WRITTEN INSTRUCTION
The line holding "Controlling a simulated" is the last one to output; start at the first line of the data, keep every line in between exactly, and leave out pictures.

GIVEN MATERIAL

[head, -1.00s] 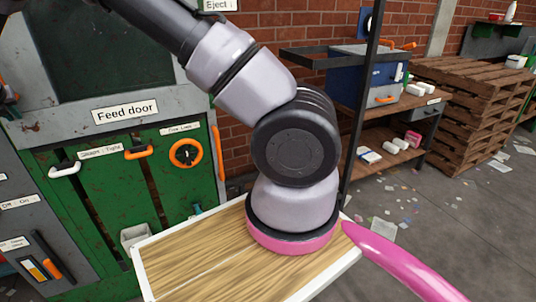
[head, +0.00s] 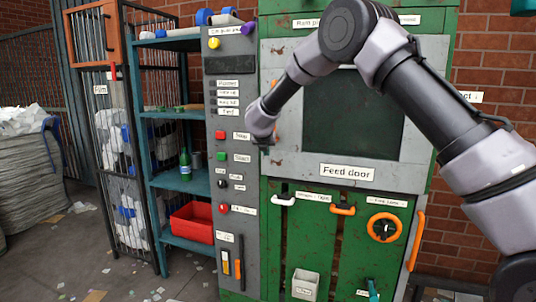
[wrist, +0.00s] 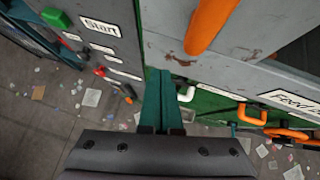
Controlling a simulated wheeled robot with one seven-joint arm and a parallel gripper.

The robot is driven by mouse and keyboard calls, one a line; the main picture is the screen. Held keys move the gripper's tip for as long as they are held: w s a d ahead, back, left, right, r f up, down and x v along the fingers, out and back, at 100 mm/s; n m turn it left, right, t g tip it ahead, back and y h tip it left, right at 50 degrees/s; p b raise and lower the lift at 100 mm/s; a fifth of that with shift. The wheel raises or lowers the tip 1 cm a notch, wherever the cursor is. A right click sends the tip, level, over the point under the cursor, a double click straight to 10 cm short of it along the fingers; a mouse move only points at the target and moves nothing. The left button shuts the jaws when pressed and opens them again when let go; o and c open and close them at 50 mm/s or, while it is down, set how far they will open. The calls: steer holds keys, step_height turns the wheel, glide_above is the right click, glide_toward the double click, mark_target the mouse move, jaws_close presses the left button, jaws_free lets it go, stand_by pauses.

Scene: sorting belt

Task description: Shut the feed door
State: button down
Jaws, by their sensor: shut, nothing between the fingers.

RESULT OF THIS EXERCISE
[head, -1.00s] 
[head, +0.00s] 
[wrist, +0.00s] 
Controlling a simulated wheeled robot with one seven-joint arm and a parallel gripper.

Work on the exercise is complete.